— Start —

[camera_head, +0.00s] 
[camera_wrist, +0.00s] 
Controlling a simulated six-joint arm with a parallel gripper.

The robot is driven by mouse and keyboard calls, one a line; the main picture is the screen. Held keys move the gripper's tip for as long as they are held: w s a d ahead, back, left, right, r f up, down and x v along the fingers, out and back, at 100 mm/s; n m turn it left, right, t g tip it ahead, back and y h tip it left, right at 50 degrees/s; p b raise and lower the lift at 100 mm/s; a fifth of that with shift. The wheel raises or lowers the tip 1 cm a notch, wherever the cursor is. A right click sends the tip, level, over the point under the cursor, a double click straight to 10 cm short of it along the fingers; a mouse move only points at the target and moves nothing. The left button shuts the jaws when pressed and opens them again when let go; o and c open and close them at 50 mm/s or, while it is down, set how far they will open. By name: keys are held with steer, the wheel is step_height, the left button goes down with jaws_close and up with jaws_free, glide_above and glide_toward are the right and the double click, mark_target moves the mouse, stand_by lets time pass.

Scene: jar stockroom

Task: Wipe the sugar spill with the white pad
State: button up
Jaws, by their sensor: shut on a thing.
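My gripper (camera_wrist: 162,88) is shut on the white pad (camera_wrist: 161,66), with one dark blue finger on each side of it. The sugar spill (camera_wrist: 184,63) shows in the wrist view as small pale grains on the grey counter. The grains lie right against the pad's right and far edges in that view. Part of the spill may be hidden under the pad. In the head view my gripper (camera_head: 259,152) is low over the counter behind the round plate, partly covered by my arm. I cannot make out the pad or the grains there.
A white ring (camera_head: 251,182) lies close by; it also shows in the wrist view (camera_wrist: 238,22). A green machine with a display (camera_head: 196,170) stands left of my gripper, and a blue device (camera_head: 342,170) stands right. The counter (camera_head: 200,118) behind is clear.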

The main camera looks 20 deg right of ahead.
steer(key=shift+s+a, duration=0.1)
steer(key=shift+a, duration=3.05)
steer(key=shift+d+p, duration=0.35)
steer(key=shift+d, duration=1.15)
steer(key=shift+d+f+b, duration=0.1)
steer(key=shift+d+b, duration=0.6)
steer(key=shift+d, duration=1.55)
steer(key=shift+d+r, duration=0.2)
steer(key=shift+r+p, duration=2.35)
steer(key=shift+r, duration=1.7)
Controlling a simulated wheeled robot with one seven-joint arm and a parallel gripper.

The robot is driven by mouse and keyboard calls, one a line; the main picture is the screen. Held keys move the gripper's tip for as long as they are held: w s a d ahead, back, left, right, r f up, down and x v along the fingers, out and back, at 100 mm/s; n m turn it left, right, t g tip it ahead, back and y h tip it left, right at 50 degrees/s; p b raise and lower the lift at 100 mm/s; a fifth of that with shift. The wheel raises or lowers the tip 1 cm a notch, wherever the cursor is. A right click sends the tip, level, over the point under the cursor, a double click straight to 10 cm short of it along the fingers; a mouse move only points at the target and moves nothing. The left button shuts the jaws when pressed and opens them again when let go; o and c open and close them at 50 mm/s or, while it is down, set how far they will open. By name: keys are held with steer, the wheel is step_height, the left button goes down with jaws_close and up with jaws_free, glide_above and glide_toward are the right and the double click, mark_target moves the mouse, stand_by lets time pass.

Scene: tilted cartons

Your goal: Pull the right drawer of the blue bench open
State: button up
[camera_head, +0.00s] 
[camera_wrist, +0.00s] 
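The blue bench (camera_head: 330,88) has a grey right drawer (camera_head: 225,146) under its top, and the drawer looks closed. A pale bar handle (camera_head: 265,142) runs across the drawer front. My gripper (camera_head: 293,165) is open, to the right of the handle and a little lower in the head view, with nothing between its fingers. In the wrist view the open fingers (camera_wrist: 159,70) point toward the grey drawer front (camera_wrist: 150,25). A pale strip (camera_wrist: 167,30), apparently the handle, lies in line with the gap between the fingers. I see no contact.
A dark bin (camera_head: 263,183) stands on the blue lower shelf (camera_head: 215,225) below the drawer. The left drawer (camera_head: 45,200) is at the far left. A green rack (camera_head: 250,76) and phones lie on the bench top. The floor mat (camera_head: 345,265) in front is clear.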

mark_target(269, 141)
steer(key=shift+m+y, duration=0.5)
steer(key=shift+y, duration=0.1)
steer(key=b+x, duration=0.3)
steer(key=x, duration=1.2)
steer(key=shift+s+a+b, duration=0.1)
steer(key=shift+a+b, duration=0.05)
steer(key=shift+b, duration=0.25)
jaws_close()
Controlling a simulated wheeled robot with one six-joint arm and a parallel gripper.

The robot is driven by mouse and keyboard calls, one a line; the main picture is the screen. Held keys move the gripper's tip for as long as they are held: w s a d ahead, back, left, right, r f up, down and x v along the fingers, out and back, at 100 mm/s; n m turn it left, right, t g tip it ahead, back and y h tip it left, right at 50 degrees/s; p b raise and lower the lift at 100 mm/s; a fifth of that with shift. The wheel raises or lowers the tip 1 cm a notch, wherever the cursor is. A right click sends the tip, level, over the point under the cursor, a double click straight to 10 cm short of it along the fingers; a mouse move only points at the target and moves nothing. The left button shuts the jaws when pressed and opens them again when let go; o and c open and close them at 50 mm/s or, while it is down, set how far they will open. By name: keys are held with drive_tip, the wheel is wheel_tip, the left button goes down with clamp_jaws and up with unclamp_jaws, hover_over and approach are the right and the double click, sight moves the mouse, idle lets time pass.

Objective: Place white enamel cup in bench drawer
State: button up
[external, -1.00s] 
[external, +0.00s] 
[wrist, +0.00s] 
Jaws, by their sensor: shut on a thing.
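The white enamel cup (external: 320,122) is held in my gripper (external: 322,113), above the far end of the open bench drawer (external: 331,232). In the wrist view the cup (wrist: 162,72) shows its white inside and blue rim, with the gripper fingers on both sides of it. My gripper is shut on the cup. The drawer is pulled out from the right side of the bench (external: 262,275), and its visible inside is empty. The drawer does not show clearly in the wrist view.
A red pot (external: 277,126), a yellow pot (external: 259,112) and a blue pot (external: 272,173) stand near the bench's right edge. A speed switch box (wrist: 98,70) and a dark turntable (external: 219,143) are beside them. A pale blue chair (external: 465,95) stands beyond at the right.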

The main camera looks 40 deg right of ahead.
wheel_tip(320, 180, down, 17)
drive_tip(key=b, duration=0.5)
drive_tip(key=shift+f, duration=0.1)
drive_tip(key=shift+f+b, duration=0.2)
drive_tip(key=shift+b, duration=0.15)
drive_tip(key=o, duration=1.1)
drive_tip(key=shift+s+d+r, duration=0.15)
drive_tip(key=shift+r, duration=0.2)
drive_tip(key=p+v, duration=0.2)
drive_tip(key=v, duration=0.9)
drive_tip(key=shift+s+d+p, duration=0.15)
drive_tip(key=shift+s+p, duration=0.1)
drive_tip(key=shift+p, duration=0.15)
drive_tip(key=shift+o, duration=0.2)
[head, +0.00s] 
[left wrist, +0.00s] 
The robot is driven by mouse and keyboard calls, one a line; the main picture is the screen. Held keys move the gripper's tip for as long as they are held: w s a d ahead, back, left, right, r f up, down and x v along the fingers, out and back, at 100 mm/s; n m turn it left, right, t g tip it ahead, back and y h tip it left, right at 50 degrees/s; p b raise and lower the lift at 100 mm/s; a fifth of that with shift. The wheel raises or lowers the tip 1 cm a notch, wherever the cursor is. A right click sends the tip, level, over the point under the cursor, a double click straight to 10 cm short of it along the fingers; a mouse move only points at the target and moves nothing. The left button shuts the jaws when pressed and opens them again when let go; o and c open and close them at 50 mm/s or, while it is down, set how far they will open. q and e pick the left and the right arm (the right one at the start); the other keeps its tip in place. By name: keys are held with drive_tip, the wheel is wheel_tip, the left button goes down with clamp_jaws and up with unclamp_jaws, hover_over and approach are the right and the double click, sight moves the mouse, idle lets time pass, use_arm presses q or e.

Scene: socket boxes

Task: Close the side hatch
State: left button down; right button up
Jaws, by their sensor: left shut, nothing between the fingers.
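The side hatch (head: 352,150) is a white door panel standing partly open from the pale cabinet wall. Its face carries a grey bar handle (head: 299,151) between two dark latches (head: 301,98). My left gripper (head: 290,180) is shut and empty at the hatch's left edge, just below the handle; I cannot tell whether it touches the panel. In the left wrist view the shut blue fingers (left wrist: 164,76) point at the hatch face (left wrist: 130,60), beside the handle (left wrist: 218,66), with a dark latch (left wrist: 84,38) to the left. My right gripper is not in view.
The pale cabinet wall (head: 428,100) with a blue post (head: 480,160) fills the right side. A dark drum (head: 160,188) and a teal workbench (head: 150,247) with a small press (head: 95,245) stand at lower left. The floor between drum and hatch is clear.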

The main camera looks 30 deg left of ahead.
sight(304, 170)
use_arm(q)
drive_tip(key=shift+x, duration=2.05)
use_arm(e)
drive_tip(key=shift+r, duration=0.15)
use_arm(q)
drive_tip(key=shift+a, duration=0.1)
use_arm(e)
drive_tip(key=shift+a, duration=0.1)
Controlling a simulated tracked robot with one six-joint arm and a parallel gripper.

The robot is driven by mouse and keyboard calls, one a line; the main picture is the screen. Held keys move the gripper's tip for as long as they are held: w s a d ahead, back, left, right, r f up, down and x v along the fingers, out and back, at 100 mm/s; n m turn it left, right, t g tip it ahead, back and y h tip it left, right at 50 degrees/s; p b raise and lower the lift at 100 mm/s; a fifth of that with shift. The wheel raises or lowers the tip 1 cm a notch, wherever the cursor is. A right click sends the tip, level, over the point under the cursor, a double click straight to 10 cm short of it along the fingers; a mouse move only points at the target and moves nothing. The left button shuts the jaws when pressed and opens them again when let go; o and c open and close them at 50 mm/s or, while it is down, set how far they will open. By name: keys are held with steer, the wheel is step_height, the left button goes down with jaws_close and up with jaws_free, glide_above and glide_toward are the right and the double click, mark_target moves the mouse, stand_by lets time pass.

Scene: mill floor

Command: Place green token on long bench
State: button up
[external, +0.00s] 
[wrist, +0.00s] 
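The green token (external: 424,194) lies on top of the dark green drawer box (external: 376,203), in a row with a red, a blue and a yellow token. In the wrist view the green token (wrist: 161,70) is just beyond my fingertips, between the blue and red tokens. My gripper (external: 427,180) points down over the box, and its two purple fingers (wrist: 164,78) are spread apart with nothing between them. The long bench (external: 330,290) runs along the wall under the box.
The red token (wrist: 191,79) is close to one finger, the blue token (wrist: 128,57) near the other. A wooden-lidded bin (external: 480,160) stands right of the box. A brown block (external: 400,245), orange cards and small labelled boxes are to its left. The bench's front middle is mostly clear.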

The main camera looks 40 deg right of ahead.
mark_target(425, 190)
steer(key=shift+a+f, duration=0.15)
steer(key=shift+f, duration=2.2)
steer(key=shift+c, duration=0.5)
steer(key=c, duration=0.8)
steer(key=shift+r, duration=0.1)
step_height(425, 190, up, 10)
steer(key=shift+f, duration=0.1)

— End —

__What to work on__. Give the count of lines in the listing above that include "parallel", with no other words.

__Finished answer__. 4